No que tange à questão das escolhas individuais, há certa relutância em admitir que elas sejam função da liberdade e da vontade individual dos consumidores. Esse é, possivelmente, um dos pontos mais importantes da ligação entre cultura e consumo. Isto é, a sociedade contemporânea, se não é como a sociedade aristocrática de corte descrita por Elias (2001), na qual os nobres eram obrigados a ter um consumo de acordo com a sua posição social, o que implicava em vestir-se como nobre, alimentar-se como nobre, e inclusive, dormir e acordar como nobre, é composta por uma série de mecanismos sociais que diferenciam os indivíduos em termos de classe, gênero, idade, entre outros aspectos aos quais um determinado tipo de consumo é considerado apropriado. Além disso, como bem postula Barbosa (2004, p. 24), a idéia de que o indivíduo é senhor das suas escolhas é errônea por quatro importantes razões:

Primeiro, porque do ponto de vista teórico é importante considerar uma distinção entre liberdade e escolha feita por uma decisão tomada. Segundo, embora a liberdade de escolha seja um valor central da sociedade contemporânea, ela não flutua em um vácuo cultural. Gênero, classe social, grupo étnico, entre outras variáveis estabelecem alguns parâmetros no interior dos quais a minha ‘escolha’ e a minha identidade se expressam. Terceiro, embora possamos dizer que através do consumo ‘construímos’ identidades, um número maior de vezes a confirmamos ao reconhecermo-nos em produtos, objetos e itens da cultura material que são ‘a nossa cara’ ou que reafirmam e satisfazem aquilo que julgo ser meus gostos e preferências. E, finalmente, mesmo na presença da possibilidade de escolhermos identidades e estilos de vida, estes se mantêm constantes, para a maioria das pessoas, por longos períodos de tempo.

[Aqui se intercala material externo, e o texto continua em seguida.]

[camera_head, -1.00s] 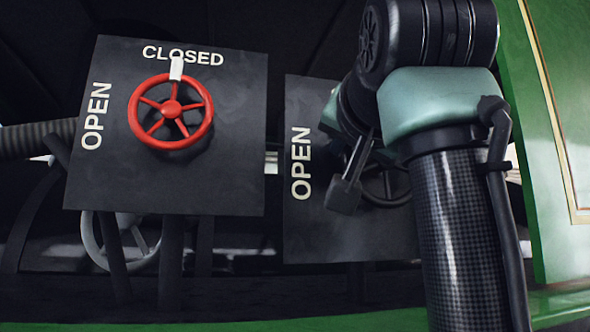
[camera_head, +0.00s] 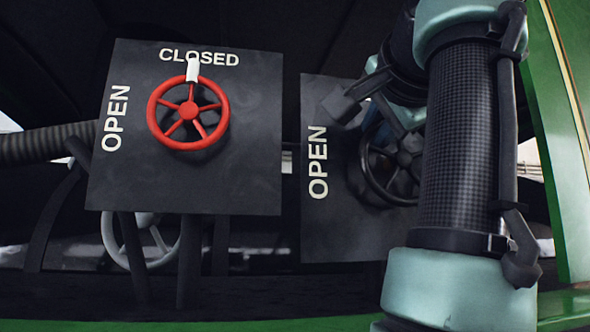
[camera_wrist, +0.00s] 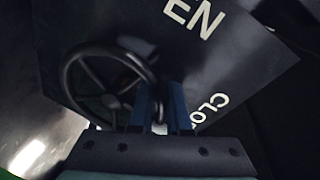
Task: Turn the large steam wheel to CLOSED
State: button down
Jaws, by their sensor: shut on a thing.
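The black spoked wheel (camera_head: 397,160) is on the right dark panel, partly hidden by my arm in the head view. My gripper (camera_head: 382,118) is at its upper rim. In the wrist view, the blue fingers of my gripper (camera_wrist: 161,105) straddle the right part of the black wheel's rim (camera_wrist: 70,88), shut on it. A small white piece shows between the fingers. The right panel (camera_head: 335,225) reads OPEN at its left; part of a CLOSED label shows in the wrist view. The black wheel's pointer position is not clear.
A red wheel (camera_head: 188,112) on the left panel (camera_head: 240,185) has its white pointer up at CLOSED. A ribbed hose (camera_head: 45,143) runs at left. A pale wheel (camera_head: 110,240) stands low behind. A green body wall (camera_head: 562,150) closes the right side.

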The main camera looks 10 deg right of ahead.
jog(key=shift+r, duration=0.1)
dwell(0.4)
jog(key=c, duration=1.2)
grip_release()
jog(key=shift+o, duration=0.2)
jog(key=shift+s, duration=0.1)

Assim, a função do consumo extrapola a mera satisfação das necessidades materiais dos indivíduos. Não é o consumo de objetos que é o motor da sociedade contemporânea, mas sim o consumo de símbolos, os quais reforçam o sentido de identidade das pessoas e servem como elemento de distinção (LEVY, 1959). Dessa forma, os objetos carregam significados que são construídos culturalmente. Contudo, um objeto cultural não pode ser tomado individualmente, mas sim no seu contexto, ou seja, em sua função dentro da constelação de objetos que formam a cadeia de significados da qual ele faz parte (McCRACKEN, 1989). Sendo assim, o mesmo objeto pode ser consumido de diferentes maneiras de acordo com as disposições e com as diferentes formas de apropriação pelos indivíduos (BOURDIEU, 1979; HOLT, 1997).

Conforme já foi dito, o consumo pode ser utilizado tanto para construir afiliação, quanto para aumentar distinção (BARBOSA, 2004; HOLT, 1997). Em outras palavras, “os bens são neutros, seus usos são sociais, podem ser usados como cercas ou como pontes” (DOUGLAS; ISHERWOOD, 2004, p. 36). Tal afirmação é de extrema importância na construção da teoria que norteia a presente pesquisa, uma vez que práticas de consumo classificatórias podem ser capazes de contribuir para a reprodução das fronteiras entre grupos de posições sociais distintas, bem como em grupos sociais de posições semelhantes, o que em princípio ocorre de forma mais sutil. Dessa forma, consumo de uma determinada classe social seria ao mesmo tempo um resultado de condições sócio-culturais estruturantes e de socialização impostas aos indivíduos por sua condição de classe (HENRY, 2002; WILLIAMS, 2002), atuando como uma subcultura, onde o grau de escolha é limitado ao que se espera de sua posição social em termos de consumo, e uma prática visando a reforçar a identidade e construir ou destruir barreiras sociais. Finalmente, o consumo opera segundo a metáfora da partitura, onde os indivíduos devem seguir um determinado padrão que lhes é imposto pelo sistema cultural (seqüência de notas musicais), mas ao mesmo tempo conferem significados diversos que se reelaboram na prática quotidiana (estilo e interpretação da música).”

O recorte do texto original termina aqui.